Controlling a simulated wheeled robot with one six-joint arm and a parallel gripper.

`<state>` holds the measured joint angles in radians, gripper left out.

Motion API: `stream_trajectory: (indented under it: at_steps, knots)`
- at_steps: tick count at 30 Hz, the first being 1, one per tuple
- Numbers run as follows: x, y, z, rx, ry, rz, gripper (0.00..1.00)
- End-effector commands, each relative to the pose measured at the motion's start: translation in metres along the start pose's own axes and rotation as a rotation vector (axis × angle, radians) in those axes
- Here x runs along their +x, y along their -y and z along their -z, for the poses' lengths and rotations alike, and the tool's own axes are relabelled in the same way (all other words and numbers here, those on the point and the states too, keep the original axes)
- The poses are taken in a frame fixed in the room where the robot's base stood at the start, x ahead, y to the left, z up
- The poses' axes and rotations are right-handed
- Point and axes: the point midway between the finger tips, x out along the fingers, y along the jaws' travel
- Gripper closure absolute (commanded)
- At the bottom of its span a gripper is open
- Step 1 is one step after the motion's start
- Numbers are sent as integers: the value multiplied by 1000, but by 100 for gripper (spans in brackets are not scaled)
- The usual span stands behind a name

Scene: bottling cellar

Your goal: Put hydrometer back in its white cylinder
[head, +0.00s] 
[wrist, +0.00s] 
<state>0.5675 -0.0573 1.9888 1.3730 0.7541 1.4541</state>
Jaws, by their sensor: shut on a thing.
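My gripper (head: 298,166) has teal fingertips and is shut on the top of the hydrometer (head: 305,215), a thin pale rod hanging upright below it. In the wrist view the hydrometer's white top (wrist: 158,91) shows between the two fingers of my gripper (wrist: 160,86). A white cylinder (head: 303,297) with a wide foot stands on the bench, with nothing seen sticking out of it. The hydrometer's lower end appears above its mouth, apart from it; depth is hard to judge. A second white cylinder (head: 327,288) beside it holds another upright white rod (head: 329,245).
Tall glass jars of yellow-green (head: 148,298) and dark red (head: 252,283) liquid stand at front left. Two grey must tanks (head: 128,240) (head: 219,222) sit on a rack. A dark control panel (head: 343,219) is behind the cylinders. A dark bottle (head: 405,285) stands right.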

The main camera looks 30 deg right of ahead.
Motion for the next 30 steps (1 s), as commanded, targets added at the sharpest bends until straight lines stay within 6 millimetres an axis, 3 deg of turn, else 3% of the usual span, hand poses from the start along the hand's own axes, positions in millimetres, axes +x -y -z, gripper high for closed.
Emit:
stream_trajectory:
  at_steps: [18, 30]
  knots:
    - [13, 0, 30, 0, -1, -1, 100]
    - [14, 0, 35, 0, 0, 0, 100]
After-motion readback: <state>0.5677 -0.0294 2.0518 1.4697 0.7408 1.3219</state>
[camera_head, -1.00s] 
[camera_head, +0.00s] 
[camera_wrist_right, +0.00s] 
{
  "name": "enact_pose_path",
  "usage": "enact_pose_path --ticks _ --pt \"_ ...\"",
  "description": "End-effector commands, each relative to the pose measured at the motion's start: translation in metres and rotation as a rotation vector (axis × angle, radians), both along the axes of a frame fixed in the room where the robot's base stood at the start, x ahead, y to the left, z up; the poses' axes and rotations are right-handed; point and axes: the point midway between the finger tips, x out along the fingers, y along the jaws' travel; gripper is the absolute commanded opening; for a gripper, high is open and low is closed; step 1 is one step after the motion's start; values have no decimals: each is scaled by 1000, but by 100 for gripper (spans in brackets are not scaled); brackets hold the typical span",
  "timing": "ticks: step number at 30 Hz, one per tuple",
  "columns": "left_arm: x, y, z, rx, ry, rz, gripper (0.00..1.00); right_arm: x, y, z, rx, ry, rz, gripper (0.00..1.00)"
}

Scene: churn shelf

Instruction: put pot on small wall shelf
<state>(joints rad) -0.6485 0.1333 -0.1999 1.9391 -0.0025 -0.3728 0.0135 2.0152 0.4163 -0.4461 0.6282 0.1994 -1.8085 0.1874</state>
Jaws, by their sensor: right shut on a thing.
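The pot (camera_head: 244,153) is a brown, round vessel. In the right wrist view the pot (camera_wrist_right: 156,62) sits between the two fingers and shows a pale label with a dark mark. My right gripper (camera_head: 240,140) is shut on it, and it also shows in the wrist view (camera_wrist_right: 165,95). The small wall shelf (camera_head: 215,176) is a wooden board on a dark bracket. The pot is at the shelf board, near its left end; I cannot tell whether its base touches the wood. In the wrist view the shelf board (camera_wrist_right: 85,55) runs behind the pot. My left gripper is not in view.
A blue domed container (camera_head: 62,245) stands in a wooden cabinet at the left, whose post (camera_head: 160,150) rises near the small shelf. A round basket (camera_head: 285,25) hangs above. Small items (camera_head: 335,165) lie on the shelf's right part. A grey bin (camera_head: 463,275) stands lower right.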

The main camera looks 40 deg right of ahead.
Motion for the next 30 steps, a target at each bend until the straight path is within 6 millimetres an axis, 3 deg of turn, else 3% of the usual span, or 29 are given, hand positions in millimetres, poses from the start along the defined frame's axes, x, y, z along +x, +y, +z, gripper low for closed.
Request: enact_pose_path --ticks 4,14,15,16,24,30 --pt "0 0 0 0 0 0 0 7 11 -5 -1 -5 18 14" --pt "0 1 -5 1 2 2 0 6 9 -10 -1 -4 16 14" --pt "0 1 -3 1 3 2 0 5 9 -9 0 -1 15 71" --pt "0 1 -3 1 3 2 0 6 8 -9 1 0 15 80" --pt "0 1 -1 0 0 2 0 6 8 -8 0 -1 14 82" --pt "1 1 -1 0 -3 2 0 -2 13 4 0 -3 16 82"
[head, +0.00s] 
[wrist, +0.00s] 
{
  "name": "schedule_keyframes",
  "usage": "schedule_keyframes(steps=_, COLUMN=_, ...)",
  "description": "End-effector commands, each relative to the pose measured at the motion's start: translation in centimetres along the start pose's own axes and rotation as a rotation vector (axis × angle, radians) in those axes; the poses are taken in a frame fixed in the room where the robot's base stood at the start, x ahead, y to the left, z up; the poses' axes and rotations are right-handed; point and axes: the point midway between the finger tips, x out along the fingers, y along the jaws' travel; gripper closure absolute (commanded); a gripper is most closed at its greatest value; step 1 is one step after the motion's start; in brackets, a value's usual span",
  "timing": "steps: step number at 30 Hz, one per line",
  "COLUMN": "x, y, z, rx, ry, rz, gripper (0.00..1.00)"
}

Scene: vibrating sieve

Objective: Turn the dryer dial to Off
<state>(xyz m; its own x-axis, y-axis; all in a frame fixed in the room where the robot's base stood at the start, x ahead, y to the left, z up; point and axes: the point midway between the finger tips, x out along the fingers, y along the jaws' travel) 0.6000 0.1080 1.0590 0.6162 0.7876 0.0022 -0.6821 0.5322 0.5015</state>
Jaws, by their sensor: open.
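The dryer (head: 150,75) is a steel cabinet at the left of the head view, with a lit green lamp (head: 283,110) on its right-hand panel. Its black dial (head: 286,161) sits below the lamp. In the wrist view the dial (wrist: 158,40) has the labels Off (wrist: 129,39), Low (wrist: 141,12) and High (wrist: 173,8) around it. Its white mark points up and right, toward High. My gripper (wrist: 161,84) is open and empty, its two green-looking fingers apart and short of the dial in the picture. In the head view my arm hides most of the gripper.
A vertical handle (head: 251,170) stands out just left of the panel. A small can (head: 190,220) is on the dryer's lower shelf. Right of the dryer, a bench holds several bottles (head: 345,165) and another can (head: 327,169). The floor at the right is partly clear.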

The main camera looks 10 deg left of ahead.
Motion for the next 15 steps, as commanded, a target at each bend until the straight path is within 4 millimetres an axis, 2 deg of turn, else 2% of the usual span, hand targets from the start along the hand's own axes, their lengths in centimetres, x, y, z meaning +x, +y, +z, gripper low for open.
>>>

══════════

*TASK BRIEF*. Reproduce, exactly as written, the stretch of lines whose first line is the one with "rz, gripper (0.00..1.00);" and whose last line is the one with "Motion for the next 30 steps, a".

*TASK RESPONSE*.
  "columns": "left_arm: x, y, z, rx, ry, rz, gripper (0.00..1.00); right_arm: x, y, z, rx, ry, rz, gripper (0.00..1.00)"
}

Scene: churn shelf

Instruction: put pot on small wall shelf
<state>(joints rad) -0.6485 0.1333 -0.1999 1.9391 -0.0025 -0.3728 0.0135 2.0152 0.4163 -0.4461 0.6282 0.1994 -1.8085 0.1874</state>
Jaws, by their sensor: right shut on a thing.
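The pot (camera_head: 244,153) is a brown, round vessel. In the right wrist view the pot (camera_wrist_right: 156,62) sits between the two fingers and shows a pale label with a dark mark. My right gripper (camera_head: 240,140) is shut on it, and it also shows in the wrist view (camera_wrist_right: 165,95). The small wall shelf (camera_head: 215,176) is a wooden board on a dark bracket. The pot is at the shelf board, near its left end; I cannot tell whether its base touches the wood. In the wrist view the shelf board (camera_wrist_right: 85,55) runs behind the pot. My left gripper is not in view.
A blue domed container (camera_head: 62,245) stands in a wooden cabinet at the left, whose post (camera_head: 160,150) rises near the small shelf. A round basket (camera_head: 285,25) hangs above. Small items (camera_head: 335,165) lie on the shelf's right part. A grey bin (camera_head: 463,275) stands lower right.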

The main camera looks 40 deg right of ahead.
Motion for the next 30 steps, a target at each bend until the straight path is within 6 millimetres an axis, 3 deg of turn, else 3% of the usual span, or 29 are given, hand positions in millimetres, poses from the start along the defined frame's axes, x, y, z along +x, +y, +z, gripper low for closed.

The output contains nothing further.